Written by Brian Burnham of Cirque Productions, Creators of TREK – A Journey on the Appalachian Trail
Another long bus ride ensues, we’re talking 30+ hours here. We catch a connection on a Micro en route to our destination, El Chalten. The advice of our mountaineer shop worker comes to mind as our bus climbs the pass, and the road becomes gradually more precarious. I decide to stare at the sky rather than the road, and take note of all the constellations that seem so foreign to me. I feel myself spinning an wonder if it’s a strange combination of Quilmes beer and the altitude, but a quick check of the faces around me confirm that our bus is actually spinning down the road. We land in a ditch and the driver swears. He gets out of his seat as though he has an agenda, so I guess this happens pretty regularly. He tosses some chains on the tires and we were off again.
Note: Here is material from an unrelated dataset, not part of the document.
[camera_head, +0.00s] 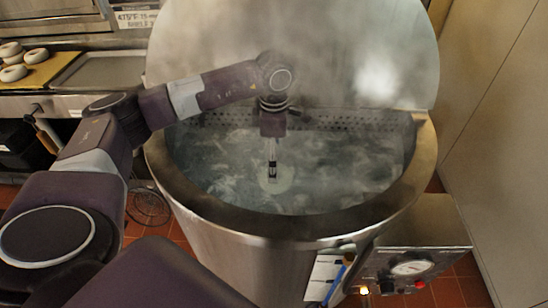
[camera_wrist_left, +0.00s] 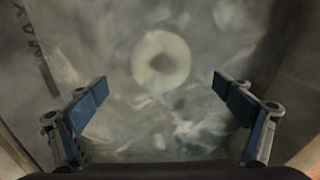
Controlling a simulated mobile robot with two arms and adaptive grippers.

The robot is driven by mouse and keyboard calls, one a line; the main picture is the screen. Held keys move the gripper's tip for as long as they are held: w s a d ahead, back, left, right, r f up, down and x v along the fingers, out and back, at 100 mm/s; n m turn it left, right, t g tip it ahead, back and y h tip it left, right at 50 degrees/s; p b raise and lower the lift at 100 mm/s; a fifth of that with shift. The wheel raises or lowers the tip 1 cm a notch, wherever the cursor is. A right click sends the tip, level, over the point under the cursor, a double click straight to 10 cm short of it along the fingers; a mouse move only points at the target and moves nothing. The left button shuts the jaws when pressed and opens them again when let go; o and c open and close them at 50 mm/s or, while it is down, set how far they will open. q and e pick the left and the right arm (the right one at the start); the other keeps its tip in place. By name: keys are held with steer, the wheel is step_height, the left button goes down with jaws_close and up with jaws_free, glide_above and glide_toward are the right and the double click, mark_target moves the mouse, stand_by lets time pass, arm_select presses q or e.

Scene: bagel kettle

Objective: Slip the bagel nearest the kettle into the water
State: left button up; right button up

We arrived at our destination without further incident, and were dropped off at the one open building in town which was the bus station/restaurant/supply store/hostel/local bar all in one. We quickly got our bearings and headed off to explore the backcountry within an hour of arrival. The wilderness was just as its reputation had promised. The trail had laid untouched for days, and recent fresh snow erased any sign of people. The infamous Patagonian spires of the Fitz Roy range loomed 3,000 vertical feet over us as we passed through their shadow into the Lago Torre valley. The intensity of the sun called for sunglasses every step of the way, but didn’t do much to raise the temperature over freezing. We had been warned in town about bitter cold evenings, and brutal snow storms, so we had come prepared.
Our campsite for the evening brought us to the edge of the solidly frozen Lago Torre with its surrounding blue glacier and granite peaks in the immediate vicinity. Sunset came at the usual time of around 5pm and the temperature plummeted far below its previous status of freezing. We warmed ourselves next to a small brush fire on the snow, and drank mint tea to help pass some evening time so we wouldn’t be sentenced to our sleeping bags for 15 straight dark cold hours. Our first little hike into the mountains whet our appetite for more exploration, so we consulted the guides to find what lay further into the green lake filled Patagonia region.
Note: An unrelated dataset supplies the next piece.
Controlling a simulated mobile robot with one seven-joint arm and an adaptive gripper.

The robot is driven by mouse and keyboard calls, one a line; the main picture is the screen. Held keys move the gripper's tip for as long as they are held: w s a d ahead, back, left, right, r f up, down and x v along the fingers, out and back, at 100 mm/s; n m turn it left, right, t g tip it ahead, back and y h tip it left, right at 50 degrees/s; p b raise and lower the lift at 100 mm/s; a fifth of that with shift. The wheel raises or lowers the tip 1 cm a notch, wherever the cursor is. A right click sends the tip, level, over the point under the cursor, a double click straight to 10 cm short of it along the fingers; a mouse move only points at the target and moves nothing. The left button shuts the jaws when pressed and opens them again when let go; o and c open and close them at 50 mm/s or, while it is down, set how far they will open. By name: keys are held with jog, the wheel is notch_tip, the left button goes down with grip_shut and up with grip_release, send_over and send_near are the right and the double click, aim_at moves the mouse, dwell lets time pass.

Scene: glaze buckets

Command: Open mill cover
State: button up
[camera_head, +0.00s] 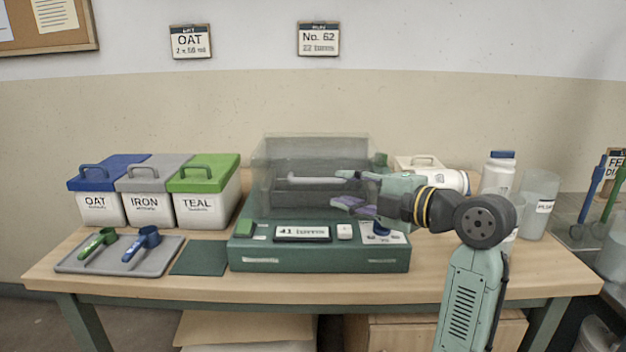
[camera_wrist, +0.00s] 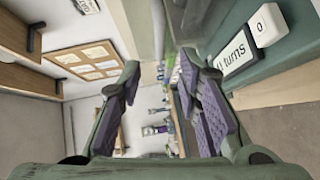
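The mill (camera_head: 320,260) is a dark green machine in the middle of the workbench, with a display panel and buttons along its front. Its cover (camera_head: 290,150) is a see-through grey hood that looks closed over the top. A pale bar handle (camera_head: 312,180) runs across the cover's front. My gripper (camera_head: 348,190) is at the handle's right end, with purple finger pads. In the wrist view my gripper (camera_wrist: 160,78) is open, its fingers apart. A pale bar (camera_wrist: 158,30), likely the handle, lies ahead between them; contact cannot be told.
Lidded OAT (camera_head: 100,208), IRON (camera_head: 149,209) and TEAL (camera_head: 207,208) buckets stand left. A grey tray (camera_head: 110,264) with two scoops and a green mat (camera_head: 200,258) lie in front. A white bottle (camera_head: 497,175) and a clear jug (camera_head: 537,200) stand right, behind my arm.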

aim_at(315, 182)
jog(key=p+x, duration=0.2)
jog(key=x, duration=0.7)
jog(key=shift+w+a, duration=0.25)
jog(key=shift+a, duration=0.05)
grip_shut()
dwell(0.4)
One could not visit Patagonia without heading to Torres Del Paine for at least one day. We had no thoughts of a stay that brief. Our Micro left the base town of Puerto Natales and embarked on the 3-hour journey over a potholed dirt road. The day was uncharacteristically clear and crisp, and afforded us views of the splendor the attracts so many people to Torres Del Paine. The Cero Torres spires also rise 3000 vertical feet, and when contrasted to the surrounding flat dessert tundra and reflective salt lakes, they are just that much more awe inspiring.